JAKARTA – jejakhukum.net | Proses pendistribusian Liquified Petroleum Gas (LPG) subsidi yang kerap disebut gas melon sering kali menyalahi zonasi (wilayah) pendistribusian yang dilakukan oleh ‘oknum pengusaha’ yang tidak bertanggung jawab semakin marak terjadi, demi meraup keuntungan pribadi. Tindakan kecurangan dan penyimpangan yang terindikasi dilakukan dengan sengaja melalui jalur-jalur tikus (kamuflase) demi menghindari pantauan, serta tanpa memikirkan dampak yang akan ditimbulkan pada masyarakat.
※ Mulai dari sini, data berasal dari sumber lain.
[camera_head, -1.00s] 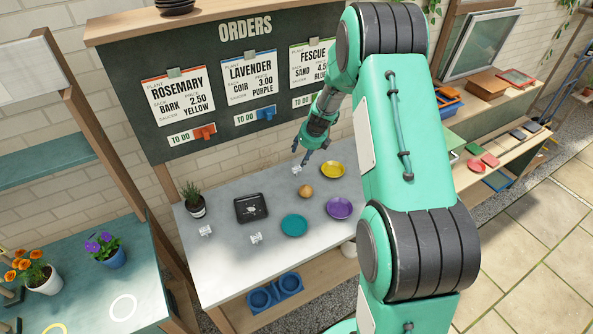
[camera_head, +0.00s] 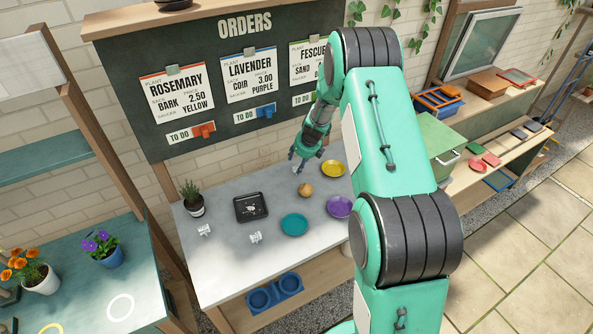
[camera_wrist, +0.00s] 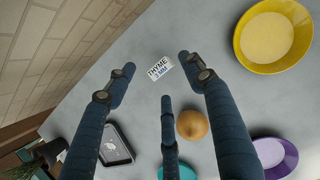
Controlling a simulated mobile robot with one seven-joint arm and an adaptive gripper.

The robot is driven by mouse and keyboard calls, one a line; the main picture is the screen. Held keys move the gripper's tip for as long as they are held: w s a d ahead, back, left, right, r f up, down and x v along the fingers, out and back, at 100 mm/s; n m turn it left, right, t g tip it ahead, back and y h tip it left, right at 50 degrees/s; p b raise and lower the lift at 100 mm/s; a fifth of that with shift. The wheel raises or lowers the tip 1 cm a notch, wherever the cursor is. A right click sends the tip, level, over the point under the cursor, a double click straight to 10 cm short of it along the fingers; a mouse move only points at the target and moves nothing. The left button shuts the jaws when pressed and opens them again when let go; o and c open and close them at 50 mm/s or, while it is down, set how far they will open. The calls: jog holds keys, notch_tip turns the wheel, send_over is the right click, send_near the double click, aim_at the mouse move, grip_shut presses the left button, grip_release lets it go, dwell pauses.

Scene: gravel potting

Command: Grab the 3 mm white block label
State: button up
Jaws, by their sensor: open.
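A small white block label (camera_wrist: 160,68) lettered "THYME 3 MM" lies on the grey worktop. In the wrist view it sits between the fingertips of my gripper (camera_wrist: 157,76), near the upper pair. My gripper is open, its three blue fingers spread around the label, with no visible contact. In the head view my gripper (camera_head: 302,163) hangs over the back of the worktop, with the label (camera_head: 295,169) mostly hidden at its fingertips. Two other white block labels (camera_head: 204,230) (camera_head: 256,238) stand near the front of the worktop; their lettering is too small to read.
A round tan object (camera_wrist: 193,125) lies close to one finger. The yellow saucer (camera_wrist: 268,38), purple saucer (camera_head: 339,207) and teal saucer (camera_head: 294,224) are nearby. A black tray (camera_head: 251,207) and a potted plant (camera_head: 194,205) stand left. The brick wall (camera_wrist: 60,45) is close behind.

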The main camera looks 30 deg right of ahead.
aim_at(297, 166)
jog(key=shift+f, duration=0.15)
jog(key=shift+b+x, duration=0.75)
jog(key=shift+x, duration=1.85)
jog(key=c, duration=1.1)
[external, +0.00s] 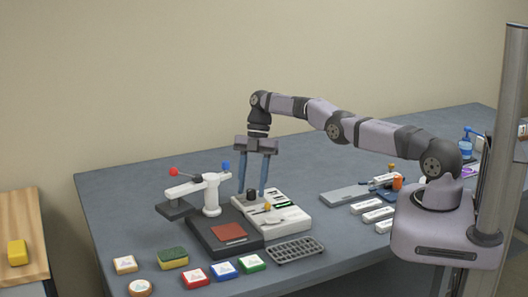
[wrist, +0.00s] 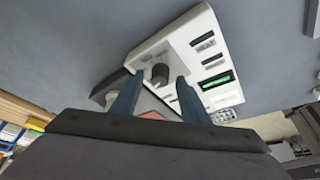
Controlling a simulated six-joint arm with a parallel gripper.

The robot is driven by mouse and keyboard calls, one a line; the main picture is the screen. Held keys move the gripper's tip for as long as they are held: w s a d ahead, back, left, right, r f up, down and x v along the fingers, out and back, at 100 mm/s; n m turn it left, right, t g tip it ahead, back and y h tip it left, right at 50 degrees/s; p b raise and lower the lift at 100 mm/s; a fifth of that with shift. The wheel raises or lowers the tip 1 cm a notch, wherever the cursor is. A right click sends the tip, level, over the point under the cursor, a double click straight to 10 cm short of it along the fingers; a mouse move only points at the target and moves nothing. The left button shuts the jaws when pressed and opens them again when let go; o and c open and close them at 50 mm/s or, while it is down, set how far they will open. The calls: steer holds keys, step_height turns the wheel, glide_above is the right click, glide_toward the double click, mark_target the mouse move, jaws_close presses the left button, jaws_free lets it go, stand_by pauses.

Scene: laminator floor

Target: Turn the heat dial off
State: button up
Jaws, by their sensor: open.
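The heat dial looks to be the dark round knob (external: 251,196) on the white panel (external: 288,218) of the machine at the table's middle. In the wrist view the knob (wrist: 160,72) stands on the white panel (wrist: 205,25), near several dark labels and a lit green display (wrist: 217,80). My gripper (external: 252,191) points down over the panel with its two blue fingers apart. In the wrist view the open gripper (wrist: 160,77) has one fingertip on each side of the knob, with visible gaps. I cannot tell the knob's setting or whether a finger touches it.
A white stand (external: 211,195) with red and blue lever ends is just left of my gripper. A dark plate with a red square (external: 229,232) lies in front. A grey rack (external: 295,250), a sponge (external: 173,258) and several coloured blocks line the front. Boxes (external: 372,205) stand right.

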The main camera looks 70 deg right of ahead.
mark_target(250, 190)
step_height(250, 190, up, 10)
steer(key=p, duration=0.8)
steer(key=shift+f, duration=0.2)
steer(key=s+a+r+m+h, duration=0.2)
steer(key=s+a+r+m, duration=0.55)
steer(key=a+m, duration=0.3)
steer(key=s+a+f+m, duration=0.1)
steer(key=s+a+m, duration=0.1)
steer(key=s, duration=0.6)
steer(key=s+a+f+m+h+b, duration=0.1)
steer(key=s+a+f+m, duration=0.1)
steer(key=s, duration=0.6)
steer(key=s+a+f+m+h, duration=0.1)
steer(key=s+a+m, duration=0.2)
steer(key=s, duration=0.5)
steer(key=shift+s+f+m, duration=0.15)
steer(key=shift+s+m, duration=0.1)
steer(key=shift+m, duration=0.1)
Seperti halnya yang tak luput dari sorotan awak media, aksi nekat oknum disebuah Agen dan Pangkalan yang dengan terang-terangan melancarkan aksinya diduga bekerja sama untuk menjual gas keluar dari zonasi, hingga terpantau langsung oleh beberapa wartawan yang terjadi disebuah gudang gas dibawah naungan PT. Benteng Gas Bumi yang beralamat di Jalan Sungai Kendal, Marunda Kecamatan Cilincing, Jakarta Utara pada, Sabtu (15/06/2024).
Sebuah mobil carry pick-up bernopol, B 9009 FUD membawa gas melon keluar wilayah menuju pangkalan yang terletak di Desa Segera Jaya, Kecamatan Tarumajaya Kabupaten Bekasi, Provinsi Jawa Barat. Ironisnya, saat dikonfirmasi, Fuad salah seorang penanggung jawab lapangan menyampaikan bahwa PT Benteng Gas Bumi beralamat di Muncang.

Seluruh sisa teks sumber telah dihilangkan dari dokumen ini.